Un second procédé fut imaginé et mis en usage par Bulliard, dans son recueil de Champignons et dans son Herbier de la France : il consistait à employer successivement plusieurs planches pour chaque fleur, et en raison du nombre des couleurs, ainsi que cela se pratique pour les toiles peintes. On a fait quelques autres applications de ce procédé, mais elles ne pouvaient être heureuses ; et même dans le cas contraire, et à défaut de tout autre motif, les frais énormes qu'il exigeait, puisque le nombre des planches pour une seule fleur était nécessairement égal à celui des couleurs qui la distinguent, l'ont fait promptement abandonner.

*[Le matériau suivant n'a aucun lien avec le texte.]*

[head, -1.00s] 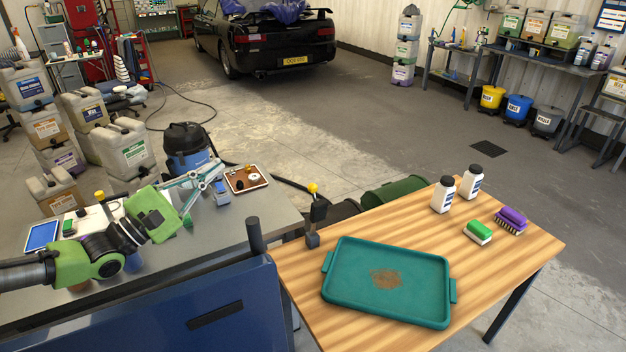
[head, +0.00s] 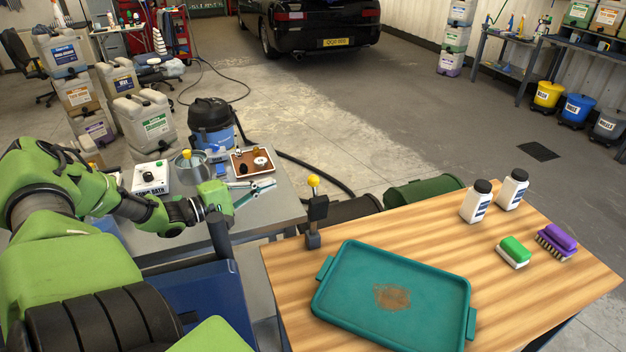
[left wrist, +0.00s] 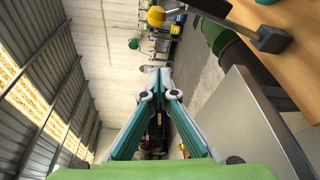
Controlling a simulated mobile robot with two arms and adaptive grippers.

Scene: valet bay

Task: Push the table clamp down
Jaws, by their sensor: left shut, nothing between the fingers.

Un troisième procédé est celui dont M. Redouté se considère comme l'inventeur, et avec lequel il a produit cette foule de beaux ouvrages dont il a rempli la France et les pays étrangers. Il n'est pas certain que des essais de la méthode qu'il employait n'aient été faits en Angleterre avant l'époque où il s'en est servi : mais ces essais étaient si imparfaits, qu'il n'est pas étonnant qu'ils aient échappé à ses recherches ; et si la gloire d'une invention échappe à celui qui le premier en démontre l'utilité par l'heureux emploi qu'il en sait faire, on ne peut contester à M. Redouté le mérite d'avoir, dès 1796, produit les plus belles applications de ce procédé, lesquelles n'ont pu être surpassées ensuite que par ses propres travaux ; et ce mérite lui est d'autant plus légitimement acquis, que, d'après son aveu, il n'a été conduit à cette découverte que par ses seules lumières, et non par aucune notion antérieure. Sa méthode consiste dans l'emploi des diverses couleurs sur une seule planche, par des moyens particuliers à l'auteur. Lorsque les nuances principales ou même secondaires ont été ainsi imprimées, il ne faut plus qu'un léger travail pour réparer au pinceau les défauts ou vides presque imperceptibles qui peuvent se trouver entre des couleurs voisines, et pour exécuter quelques détails microscopiques que le burin ne rendrait qu'imparfaitement. Les avantages de ce procédé sont sensibles par la simple énonciation, et surtout par les nombreux exemples qu'a produits M. Redouté au moyen et à l'appui de sa méthode. Il ne faut que jeter les yeux sur ses gravures, pour y reconnaître tout le moelleux et tout le brillant de l'aquarelle ; et l'illusion est si parfaite qu'on la prendrait aisément pour la production même du peintre et pour son dessin original.